(Problem):
Every line with the string "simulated" should be gathered.

•••

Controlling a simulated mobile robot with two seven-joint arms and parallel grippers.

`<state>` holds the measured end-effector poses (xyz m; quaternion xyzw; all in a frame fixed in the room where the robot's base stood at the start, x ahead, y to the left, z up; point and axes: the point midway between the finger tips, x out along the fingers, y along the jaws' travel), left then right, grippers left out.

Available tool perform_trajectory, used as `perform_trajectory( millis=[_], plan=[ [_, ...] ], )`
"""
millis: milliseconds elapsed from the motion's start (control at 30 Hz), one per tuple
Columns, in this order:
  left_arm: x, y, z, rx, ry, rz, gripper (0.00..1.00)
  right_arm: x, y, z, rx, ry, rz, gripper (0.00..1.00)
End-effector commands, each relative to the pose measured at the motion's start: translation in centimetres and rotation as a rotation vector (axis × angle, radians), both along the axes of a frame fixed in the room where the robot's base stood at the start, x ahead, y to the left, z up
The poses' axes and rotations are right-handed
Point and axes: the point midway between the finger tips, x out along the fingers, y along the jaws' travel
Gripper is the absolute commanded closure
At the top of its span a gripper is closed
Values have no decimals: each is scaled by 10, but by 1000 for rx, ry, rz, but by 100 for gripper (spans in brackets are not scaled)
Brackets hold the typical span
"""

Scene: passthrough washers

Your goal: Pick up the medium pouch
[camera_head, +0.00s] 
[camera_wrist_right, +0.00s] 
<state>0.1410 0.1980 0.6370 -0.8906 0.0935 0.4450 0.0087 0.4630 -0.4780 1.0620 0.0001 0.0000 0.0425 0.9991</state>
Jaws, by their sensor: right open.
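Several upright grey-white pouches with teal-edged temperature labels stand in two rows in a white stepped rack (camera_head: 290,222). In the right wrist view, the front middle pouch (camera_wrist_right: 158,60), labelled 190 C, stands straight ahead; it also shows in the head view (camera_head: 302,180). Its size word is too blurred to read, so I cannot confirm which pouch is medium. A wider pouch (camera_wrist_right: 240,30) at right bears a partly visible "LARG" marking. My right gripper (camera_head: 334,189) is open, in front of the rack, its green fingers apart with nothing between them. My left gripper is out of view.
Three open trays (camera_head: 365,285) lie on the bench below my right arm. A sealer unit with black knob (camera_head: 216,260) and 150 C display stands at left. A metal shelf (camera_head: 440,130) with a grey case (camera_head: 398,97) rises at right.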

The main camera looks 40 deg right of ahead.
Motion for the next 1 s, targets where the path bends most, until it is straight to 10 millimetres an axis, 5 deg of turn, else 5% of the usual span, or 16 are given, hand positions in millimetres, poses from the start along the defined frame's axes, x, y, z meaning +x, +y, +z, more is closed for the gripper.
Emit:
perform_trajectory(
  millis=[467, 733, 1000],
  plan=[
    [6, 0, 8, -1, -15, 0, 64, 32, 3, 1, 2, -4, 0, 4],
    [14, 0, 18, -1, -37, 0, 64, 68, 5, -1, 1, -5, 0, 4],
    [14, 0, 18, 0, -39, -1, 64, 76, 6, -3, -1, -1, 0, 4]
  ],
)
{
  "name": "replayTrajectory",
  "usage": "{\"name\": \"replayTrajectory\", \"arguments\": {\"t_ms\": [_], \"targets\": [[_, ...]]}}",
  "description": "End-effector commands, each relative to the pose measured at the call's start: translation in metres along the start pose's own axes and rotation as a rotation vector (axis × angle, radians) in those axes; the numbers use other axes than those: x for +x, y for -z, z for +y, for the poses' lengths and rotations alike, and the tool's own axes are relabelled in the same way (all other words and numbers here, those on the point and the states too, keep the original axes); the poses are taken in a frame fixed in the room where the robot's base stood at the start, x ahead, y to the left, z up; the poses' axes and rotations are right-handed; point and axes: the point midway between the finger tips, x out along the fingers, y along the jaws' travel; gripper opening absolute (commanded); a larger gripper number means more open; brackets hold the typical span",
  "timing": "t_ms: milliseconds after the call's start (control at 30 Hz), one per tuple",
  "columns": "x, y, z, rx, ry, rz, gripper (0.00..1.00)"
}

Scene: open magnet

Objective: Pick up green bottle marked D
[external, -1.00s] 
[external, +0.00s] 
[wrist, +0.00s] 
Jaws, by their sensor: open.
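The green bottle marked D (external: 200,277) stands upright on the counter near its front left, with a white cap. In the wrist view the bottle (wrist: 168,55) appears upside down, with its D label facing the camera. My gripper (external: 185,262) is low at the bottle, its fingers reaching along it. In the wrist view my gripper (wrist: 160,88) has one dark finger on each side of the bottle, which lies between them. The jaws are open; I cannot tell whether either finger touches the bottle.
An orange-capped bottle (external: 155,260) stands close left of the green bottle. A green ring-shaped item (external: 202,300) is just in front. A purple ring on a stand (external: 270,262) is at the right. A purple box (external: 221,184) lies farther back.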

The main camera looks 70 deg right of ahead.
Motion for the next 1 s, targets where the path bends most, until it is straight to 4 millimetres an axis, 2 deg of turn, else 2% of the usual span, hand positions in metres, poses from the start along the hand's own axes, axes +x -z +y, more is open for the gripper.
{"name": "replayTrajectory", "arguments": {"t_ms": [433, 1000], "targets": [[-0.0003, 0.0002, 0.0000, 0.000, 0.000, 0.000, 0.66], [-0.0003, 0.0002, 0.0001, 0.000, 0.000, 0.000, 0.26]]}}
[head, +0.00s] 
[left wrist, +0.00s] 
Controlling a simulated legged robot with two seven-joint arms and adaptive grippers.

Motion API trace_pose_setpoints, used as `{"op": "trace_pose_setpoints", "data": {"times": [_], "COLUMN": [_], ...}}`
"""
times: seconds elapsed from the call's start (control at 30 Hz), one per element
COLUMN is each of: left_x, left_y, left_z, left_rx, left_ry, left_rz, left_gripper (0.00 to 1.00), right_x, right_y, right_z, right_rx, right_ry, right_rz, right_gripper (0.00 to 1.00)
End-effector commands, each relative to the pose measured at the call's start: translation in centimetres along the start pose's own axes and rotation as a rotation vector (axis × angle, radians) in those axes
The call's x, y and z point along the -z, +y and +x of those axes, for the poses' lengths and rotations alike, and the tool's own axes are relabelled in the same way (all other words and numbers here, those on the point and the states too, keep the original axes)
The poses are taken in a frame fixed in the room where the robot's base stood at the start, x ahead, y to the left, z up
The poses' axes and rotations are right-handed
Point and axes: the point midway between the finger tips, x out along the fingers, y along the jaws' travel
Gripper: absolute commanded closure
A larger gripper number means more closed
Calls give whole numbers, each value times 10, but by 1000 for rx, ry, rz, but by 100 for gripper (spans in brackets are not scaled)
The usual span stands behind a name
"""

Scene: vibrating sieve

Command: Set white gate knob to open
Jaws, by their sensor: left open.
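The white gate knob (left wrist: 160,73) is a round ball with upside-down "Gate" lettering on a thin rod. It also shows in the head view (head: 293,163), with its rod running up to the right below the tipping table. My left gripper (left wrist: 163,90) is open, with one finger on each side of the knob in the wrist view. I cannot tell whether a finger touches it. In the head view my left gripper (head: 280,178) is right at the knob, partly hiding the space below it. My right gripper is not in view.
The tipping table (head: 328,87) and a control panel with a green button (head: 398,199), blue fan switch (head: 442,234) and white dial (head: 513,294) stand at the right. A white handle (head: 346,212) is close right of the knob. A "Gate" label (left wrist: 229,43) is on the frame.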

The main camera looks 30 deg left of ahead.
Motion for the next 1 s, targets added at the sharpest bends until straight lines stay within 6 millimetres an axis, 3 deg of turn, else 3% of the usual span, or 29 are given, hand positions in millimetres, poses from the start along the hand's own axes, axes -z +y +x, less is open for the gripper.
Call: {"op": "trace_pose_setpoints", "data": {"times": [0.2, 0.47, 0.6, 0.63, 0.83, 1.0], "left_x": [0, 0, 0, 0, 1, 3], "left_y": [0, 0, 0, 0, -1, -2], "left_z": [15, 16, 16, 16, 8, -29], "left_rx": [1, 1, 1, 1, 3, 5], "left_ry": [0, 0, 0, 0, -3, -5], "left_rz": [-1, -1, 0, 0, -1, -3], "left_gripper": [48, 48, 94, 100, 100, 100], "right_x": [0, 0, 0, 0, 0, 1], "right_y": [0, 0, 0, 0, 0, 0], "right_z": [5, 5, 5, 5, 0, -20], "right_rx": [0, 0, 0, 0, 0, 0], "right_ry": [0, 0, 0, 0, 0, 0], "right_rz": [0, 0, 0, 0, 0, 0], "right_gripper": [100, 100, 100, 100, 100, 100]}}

•••

(Reply to the task):
Controlling a simulated mobile robot with two seven-joint arms and parallel grippers.
Controlling a simulated legged robot with two seven-joint arms and adaptive grippers.

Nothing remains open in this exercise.